The architects changing LA’s landscape in 2018

The Real Deal

January 22, 2018

Eye-catching projects that are irresistibly Instagrammable are the name of the game for Los Angeles’ top architects. The top-tier designers are enjoying a healthy period in terms of production and revenue, thanks in large part to ever more creative proposals offering stunning views and amenities that increase property values for clients.

To rank the architecture firms in the city of Los Angeles, The Real Dealanalyzed city construction permits for retail, office and multifamily space that were issued between December 2016 and November 2017. TRD ranked the firms by the value of all their projects as listed on master new-construction permits issued in that time frame. Valuations are estimated by the Los Angeles Department of Building & Safety or the contractor in accordance with the minimum requirements set by the Los Angeles Building Code, which may be less than the final cost of construction. For phased construction, only permits issued within the time frame of the ranking were counted.

In response to the relentless demand for residential space in L.A., dense mixed-use plans were among the largest and most expensive projects permitted in 2017, TRD’s research found. The projects included hundreds of luxury or midmarket residential units, plenty of room for commercial use — including retail — and destination-setting amenities.

Los Angeles Top 20 Architecture Firms

Architects from the firms on the list said that collaboration between companies is becoming more popular than ever, and that the firms selected to design the most valuable projects are often those equipped to offer a suite of services beyond architecture expertise.

Another trend is an uptick in larger developments in the more suburban areas outside Downtown L.A. as the boom prices some projects out of the immediate vicinity. Architects including David Hart of Steinberg Hart, whose firm ranked sixth in TRD’s findings, anticipate more of that in 2018. However, the architect expects a surge in smaller 120- to 180-unit hotels and condominiums in DTLA. “We’re seeing a lot more local landowners and investors teaming with other people to get those deals done,” Hart said. He is also carefully watching as Metro expands and moves west, and said they will likely “follow the rails.”

In the year ahead, firms will also continue to react to local housing shortages, architects said. A clear majority of the projects that put firms in the top 10 of TRD’s rankings were tall, dense mixed-use structures.

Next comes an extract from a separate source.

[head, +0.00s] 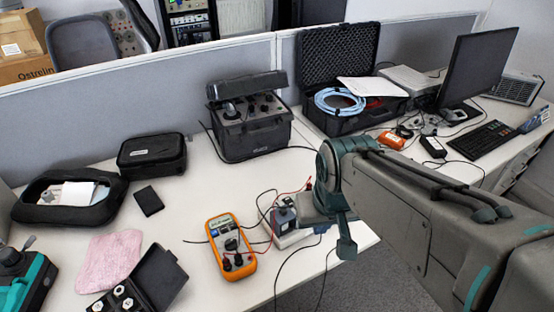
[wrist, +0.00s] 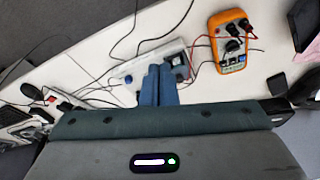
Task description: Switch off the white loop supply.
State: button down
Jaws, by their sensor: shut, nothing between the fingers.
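The white loop supply (head: 291,240) is a small white box near the table's front edge, right of the orange multimeter (head: 231,246), with red and black leads around it. In the wrist view the white supply (wrist: 145,68) lies under and beyond my fingers. My gripper (wrist: 158,68) is shut and empty, its two blue fingers side by side over the box. They hide part of its top, and I cannot tell whether they touch it. The switch's position cannot be made out.
A black-cased instrument (head: 252,122) stands behind, by the grey partition. An open black case (head: 340,85) holds a blue coiled hose. A black box with knobs (head: 140,285) and a pink cloth (head: 109,260) lie at left. Loose cables cross the table around the supply.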

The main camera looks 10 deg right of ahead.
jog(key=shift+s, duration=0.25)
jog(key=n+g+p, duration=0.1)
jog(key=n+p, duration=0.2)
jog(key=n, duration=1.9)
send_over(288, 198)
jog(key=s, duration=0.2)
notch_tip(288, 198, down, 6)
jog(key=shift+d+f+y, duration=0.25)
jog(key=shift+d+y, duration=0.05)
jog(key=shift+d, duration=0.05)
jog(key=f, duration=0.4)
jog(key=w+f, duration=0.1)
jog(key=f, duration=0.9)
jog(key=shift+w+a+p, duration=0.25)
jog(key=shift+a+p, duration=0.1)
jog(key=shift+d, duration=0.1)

Tom Greer, a principal at Togawa Smith Martin Residential, which ranked third on TRD’s list, said he expects continued emphasis on addressing the city’s residential problems, including projects that provide sophisticated solutions for the increasing aging population.

“Affordable housing projects — which is one of our specialties — I expect that will continue to grow because there is such a need for it,” he said.

Below, TRD tracks what pricey projects received permits in 2017 and what’s in the hopper in 2018 for L.A.’s top architecture firms.


KTGY Architecture + Planning was founded 25 years ago and has offices in Chicago, Denver, Irvine, Los Angeles, Oakland and Pune, India.

The firm’s biggest design permitted in 2017 includes two six-story mixed-use buildings at 19525 and 19353 West Nordhoff Street with 429 units and restaurant and retail space. The project is projected to be worth $96 million and will adds 804,841 square feet of space to the Northridge neighborhood.

Crews also broke ground last year on KTGY’s seven-story mixed-use building in Koreatown at 3980 West Wilshire Boulevard, which will feature 228 residential units and 14,000 square feet of commercial space. The project as designed is valued at approximately $41.8 million and will include 352,000 square feet of space. Developer Jamison Realty plans to include “resort-style amenities” including a rooftop deck, fitness center and swimming pool.

“With a sleek profile and curved roofline, the building consciously plays with the Art Deco legacy of Wilshire Boulevard,” said Keith McCloskey, executive director of design at KTGY. “It creates a stylish impression at the westerly gateway to Koreatown, where its curved face addresses the curved corner of Wilshire and Wilton Place.”

The groundbreaking was in June 2017, and it is expected to be complete by the end of 2019.

Jamison and KTGY have also teamed up for a similar 226-unit apartment building at 3060 West Olympic Boulevard in the same neighborhood. It was completed in 2017.